HDS Community Mourns Passing of Lamin Sanneh

January 9, 2019
Prof. Lamin Sanneh
Lamin Sanneh taught at HDS as assistant and associate professor of the history of religions from 1981 to 1989.

Members of the Harvard Divinity School (HDS) community expressed surprise and sadness at the passing of Lamin Sanneh, a renowned expert on global Christianity and African religion. Sanneh, the D. Willis James Professor of Missions and World Christianity at Yale Divinity School (YDS), died suddenly of a stroke on Sunday, January 6 at the age of 76.

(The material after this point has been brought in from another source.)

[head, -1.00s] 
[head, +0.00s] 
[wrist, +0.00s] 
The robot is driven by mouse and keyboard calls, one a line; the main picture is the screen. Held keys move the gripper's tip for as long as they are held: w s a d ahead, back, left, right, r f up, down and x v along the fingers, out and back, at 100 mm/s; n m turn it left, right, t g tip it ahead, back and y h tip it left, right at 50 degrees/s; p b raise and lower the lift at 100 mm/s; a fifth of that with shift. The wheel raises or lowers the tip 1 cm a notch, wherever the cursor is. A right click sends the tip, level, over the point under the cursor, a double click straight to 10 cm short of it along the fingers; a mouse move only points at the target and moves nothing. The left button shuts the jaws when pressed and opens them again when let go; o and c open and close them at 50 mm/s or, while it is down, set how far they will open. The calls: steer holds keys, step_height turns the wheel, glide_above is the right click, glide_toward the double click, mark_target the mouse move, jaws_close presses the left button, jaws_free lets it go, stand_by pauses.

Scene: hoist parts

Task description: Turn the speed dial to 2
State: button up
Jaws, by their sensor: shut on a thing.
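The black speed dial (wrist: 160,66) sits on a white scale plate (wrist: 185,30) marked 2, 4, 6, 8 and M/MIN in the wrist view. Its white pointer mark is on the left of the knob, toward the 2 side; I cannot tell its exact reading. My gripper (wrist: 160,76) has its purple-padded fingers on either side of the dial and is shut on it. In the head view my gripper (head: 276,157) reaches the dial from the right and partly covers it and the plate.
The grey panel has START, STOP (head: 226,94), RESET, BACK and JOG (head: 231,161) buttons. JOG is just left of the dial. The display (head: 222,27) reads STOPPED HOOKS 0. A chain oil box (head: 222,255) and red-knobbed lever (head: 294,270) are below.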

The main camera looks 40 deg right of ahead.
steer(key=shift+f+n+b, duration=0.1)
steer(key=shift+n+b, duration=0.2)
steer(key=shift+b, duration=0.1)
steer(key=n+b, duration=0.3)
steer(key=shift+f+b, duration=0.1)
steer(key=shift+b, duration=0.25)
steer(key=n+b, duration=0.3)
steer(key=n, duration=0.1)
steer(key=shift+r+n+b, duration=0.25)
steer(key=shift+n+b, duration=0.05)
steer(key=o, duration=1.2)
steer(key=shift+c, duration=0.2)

Dean David N. Hempton said that Sanneh, who taught at HDS as assistant and associate professor of the history of religions from 1981 to 1989, was a groundbreaking scholar whose work had far-reaching impact on HDS and on the study of religion.

“Though it’s been 30 years since Professor Sanneh taught at HDS, we still feel the impact of his work and presence,” Hempton said. “He was at the vanguard of the movement to study Christianity as a global religious tradition—one with deep roots in Africa and with communities of immense diversity around the world. I met Professor Sanneh myself on several occasions and knew him as a very distinguished scholar whom I deeply admired.”

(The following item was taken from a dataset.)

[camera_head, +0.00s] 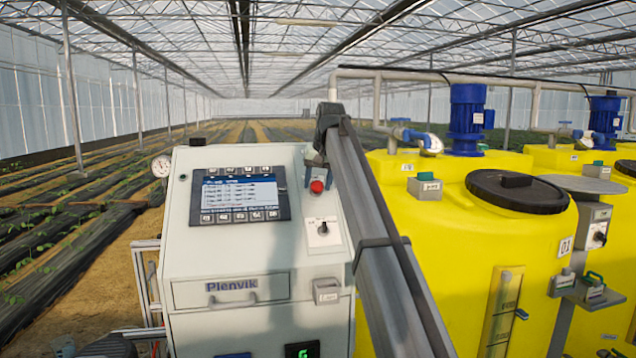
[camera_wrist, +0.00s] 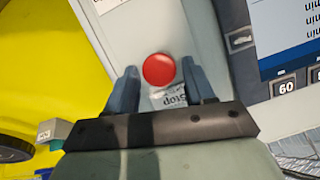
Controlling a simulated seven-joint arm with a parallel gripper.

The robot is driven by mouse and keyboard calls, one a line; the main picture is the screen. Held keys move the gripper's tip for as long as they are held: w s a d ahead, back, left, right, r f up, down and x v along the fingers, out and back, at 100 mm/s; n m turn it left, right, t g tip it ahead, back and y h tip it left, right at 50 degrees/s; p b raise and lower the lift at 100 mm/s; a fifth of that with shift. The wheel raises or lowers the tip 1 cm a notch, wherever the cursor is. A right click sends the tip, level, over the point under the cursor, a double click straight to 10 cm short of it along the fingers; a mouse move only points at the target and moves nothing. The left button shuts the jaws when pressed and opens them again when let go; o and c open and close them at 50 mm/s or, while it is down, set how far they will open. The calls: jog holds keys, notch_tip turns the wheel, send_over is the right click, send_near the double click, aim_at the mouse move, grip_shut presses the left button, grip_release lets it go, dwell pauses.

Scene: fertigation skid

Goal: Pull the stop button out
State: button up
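The red stop button (camera_head: 317,186) sits on the sloped top of the pale grey control cabinet (camera_head: 290,255), right of the display. In the wrist view the round red cap (camera_wrist: 159,69) shows between the tips of my two blue-grey fingers, with a "stop" label (camera_wrist: 170,97) beside it. My gripper (camera_wrist: 157,78) is open, one finger on each side of the button with a gap to the cap. In the head view my gripper (camera_head: 317,168) is at the button, partly hidden by my arm. I cannot tell how deep the fingers reach around it.
The display panel (camera_head: 240,194) is close on the left of the button. A rotary switch (camera_head: 323,228) is just below it. Yellow tanks (camera_head: 450,240) with blue motors (camera_head: 468,115) stand on the right. A pressure gauge (camera_head: 161,166) stands at the cabinet's left.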

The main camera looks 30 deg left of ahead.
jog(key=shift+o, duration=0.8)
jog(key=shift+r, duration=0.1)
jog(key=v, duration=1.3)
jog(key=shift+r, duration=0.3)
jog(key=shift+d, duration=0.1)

Professor of African Religious Traditions Jacob K. Olupona told Religion News Service that Sanneh’s death was a great loss to academia.

“[Sanneh’s work] transverses the two dominant religious traditions on the continent, Islam and Christianity, and has provided significant insight into how they define contemporary politics, identities and civil society,” he said. “I have lost a dear friend, a senior colleague and a fellow sojourner in the common quest for African religious space in the global religious community.”

Although Professor Sanneh was known as an expert on Christianity, Ousmane Oumar Kane, the Prince Alwaleed Bin Talal Professor of Contemporary Islamic Religion and Society, noted that the YDS scholar was also a pioneer in the study of Islam in West Africa.

“Professor Sanneh’s book The Jakhanke Muslim Clerics. A Religious and Historical Study of Islam was the first comprehensive study of the Jakhanke in any language,” Kane wrote from Dakar, Senegal. “It provoked a paradigm shift in the study of Islam in Africa in the 1970s when most historians emphasized the study of trade or the role of jihad in the spread of Islam in Africa. His 2016 book, Beyond Jihad. The Pacifist Tradition in West African Islam, argued that Islam was successful in Africa, not because of Jihad but because Africans adopted it.”

In 2016, its bicentennial year, HDS commemorated Sanneh’s contributions by including him in Faces of Divinity, an exhibit that charted the School’s development from liberal Protestant seminary to a “multireligious, multidisciplinary center of academic excellence, religious scholarship, and service to the community and wider world.” The exhibit’s curator, Ann Braude, Senior Lecturer on American Religious History and director of the Women’s Studies in Religion Program, said that she was “shocked” to hear of Sanneh’s passing.

“Although I never met Professor Sanneh, I know that he did seminal work not only on global Christianity and Islam, but also on African indigenous religions,” she said. “He was a critical part of the School’s opening to new voices, new perspectives, and new knowledge. He will be missed.”